*** SOURCE RECORDS

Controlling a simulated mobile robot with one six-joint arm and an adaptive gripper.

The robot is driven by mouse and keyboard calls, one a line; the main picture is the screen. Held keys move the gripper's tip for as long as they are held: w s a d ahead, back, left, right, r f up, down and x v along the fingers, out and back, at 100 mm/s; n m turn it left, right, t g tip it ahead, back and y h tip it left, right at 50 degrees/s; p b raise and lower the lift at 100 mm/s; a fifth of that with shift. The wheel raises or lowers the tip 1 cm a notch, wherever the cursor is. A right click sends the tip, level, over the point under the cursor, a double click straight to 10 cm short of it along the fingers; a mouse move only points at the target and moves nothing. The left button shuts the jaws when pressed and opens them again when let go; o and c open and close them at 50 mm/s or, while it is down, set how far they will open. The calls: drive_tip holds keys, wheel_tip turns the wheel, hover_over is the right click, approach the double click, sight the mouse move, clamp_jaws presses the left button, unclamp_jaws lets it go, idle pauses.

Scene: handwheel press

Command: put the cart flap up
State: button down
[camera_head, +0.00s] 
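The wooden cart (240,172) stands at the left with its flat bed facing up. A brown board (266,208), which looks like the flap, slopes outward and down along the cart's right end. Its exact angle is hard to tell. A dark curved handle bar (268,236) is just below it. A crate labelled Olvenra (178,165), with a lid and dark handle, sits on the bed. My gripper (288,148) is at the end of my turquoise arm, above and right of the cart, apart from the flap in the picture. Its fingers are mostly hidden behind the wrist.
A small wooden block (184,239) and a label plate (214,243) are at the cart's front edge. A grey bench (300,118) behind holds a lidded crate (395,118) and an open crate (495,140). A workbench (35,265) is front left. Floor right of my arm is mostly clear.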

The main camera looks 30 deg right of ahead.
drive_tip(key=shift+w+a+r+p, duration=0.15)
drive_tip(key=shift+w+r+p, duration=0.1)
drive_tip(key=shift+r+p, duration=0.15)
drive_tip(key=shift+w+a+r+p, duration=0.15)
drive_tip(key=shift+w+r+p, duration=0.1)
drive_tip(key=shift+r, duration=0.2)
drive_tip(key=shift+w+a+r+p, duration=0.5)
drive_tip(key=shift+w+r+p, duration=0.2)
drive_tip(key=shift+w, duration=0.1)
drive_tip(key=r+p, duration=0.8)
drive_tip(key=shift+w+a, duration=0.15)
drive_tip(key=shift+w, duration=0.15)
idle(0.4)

******
*** SOURCE RECORDS

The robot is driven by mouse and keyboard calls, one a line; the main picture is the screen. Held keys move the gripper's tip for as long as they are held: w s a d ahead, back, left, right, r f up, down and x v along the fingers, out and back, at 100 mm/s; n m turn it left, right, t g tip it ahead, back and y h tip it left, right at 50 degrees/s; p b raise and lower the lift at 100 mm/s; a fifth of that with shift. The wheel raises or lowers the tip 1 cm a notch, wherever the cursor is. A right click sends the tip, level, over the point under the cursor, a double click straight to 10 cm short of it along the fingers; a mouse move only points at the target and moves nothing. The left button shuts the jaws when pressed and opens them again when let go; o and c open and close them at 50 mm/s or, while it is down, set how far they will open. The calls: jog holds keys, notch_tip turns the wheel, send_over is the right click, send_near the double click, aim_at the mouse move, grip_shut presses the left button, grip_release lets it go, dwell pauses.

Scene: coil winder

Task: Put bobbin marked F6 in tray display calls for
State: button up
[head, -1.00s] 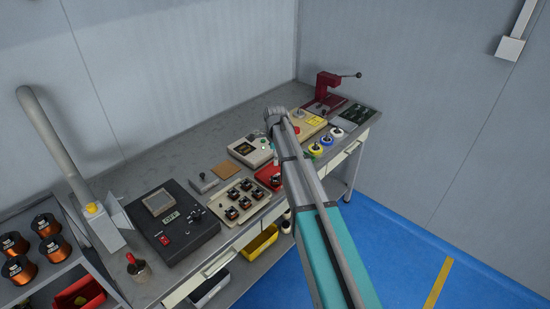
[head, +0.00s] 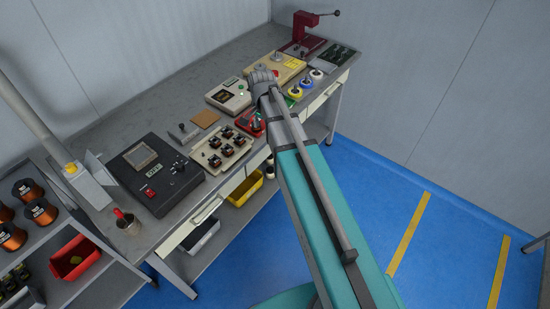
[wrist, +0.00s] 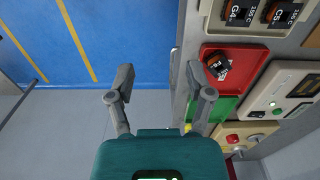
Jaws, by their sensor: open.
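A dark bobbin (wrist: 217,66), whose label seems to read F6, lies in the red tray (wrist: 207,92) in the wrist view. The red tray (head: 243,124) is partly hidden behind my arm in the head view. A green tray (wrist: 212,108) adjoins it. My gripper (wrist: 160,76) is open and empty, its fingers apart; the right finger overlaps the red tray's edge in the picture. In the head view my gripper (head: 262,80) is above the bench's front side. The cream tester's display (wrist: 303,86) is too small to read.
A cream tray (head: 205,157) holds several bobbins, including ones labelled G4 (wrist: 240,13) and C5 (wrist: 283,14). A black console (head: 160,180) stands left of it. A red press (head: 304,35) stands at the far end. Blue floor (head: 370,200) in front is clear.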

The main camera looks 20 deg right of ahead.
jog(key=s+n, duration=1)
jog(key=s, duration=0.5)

******
*** SOURCE RECORDS

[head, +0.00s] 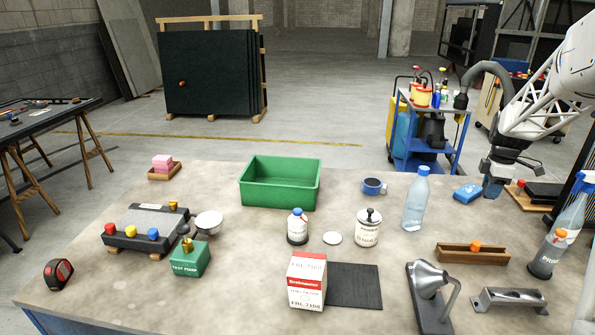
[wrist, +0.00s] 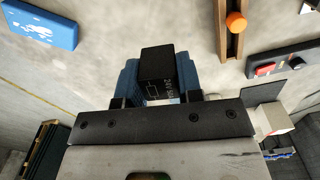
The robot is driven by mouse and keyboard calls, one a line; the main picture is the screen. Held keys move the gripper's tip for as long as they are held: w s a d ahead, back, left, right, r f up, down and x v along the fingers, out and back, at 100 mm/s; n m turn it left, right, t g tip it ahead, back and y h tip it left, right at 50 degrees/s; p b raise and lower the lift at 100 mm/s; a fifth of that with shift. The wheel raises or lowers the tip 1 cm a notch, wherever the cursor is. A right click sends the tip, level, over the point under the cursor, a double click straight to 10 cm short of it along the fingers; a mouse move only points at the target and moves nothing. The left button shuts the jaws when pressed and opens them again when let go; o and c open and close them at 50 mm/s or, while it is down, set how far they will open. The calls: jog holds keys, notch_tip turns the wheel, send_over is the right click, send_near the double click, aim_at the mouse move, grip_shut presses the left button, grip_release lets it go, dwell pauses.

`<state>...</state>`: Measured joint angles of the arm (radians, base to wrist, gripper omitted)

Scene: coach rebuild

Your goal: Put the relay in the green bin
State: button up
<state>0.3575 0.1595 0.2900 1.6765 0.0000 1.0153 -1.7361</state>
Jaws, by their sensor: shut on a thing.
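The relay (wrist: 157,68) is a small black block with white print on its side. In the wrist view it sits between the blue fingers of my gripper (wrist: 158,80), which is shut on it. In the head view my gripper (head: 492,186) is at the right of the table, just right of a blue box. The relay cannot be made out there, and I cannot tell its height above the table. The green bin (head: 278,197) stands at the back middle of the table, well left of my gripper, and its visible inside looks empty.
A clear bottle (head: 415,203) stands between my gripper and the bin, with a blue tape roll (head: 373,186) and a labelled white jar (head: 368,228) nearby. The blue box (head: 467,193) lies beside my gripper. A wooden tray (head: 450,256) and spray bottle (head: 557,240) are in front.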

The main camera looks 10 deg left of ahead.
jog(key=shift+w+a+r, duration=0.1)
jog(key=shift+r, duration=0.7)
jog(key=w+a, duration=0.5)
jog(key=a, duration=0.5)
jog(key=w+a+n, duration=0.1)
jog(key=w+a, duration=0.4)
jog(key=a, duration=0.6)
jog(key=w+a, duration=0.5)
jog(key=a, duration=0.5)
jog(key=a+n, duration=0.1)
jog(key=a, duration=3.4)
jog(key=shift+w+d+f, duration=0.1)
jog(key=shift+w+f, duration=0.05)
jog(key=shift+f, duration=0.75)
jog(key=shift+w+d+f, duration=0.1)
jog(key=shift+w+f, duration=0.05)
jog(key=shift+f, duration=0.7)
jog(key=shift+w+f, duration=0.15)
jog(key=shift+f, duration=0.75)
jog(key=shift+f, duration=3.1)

******

**DO THIS**
Looking at the entries above, state how many lines contain "joint"; give the number alone.

**WRITTEN SOLUTION**
2